*Instructions to follow:*
Quote precisely the run of lines opening with the line containing "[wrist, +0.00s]" and closing with the line containing "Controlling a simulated", and nothing else.

*Task material:*
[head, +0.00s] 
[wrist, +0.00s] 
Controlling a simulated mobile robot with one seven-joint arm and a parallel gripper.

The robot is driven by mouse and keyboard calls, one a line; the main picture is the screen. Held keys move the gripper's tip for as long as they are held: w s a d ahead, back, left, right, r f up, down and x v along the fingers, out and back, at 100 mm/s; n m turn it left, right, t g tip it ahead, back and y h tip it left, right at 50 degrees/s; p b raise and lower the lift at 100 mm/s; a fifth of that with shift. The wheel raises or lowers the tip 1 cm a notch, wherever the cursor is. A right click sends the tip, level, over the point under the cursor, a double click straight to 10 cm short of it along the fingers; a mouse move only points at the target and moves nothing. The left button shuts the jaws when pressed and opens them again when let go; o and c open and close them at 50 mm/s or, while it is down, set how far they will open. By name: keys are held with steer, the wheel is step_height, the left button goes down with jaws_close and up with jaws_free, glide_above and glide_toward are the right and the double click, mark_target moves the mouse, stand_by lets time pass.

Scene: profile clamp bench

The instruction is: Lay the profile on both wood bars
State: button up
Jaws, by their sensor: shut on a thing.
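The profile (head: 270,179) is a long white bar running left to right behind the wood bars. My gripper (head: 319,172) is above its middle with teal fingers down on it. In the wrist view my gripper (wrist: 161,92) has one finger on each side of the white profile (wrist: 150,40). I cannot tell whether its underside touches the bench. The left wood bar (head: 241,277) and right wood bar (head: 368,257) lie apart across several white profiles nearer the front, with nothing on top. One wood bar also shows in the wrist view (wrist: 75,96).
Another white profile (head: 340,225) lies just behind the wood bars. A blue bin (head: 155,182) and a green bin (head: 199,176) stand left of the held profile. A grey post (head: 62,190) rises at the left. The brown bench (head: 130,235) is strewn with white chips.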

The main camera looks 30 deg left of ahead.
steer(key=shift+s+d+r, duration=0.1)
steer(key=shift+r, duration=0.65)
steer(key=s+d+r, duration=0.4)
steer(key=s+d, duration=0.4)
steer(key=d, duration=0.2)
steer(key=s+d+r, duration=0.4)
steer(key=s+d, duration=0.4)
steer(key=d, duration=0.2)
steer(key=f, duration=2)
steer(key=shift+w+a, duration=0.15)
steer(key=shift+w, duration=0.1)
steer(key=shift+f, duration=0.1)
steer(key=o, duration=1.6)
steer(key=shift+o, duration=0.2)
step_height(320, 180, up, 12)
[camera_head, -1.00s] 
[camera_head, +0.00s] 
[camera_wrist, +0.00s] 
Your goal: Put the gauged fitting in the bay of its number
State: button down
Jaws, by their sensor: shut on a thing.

*Full response:*
[wrist, +0.00s] 
Controlling a simulated mobile robot with one seven-joint arm and a parallel gripper.

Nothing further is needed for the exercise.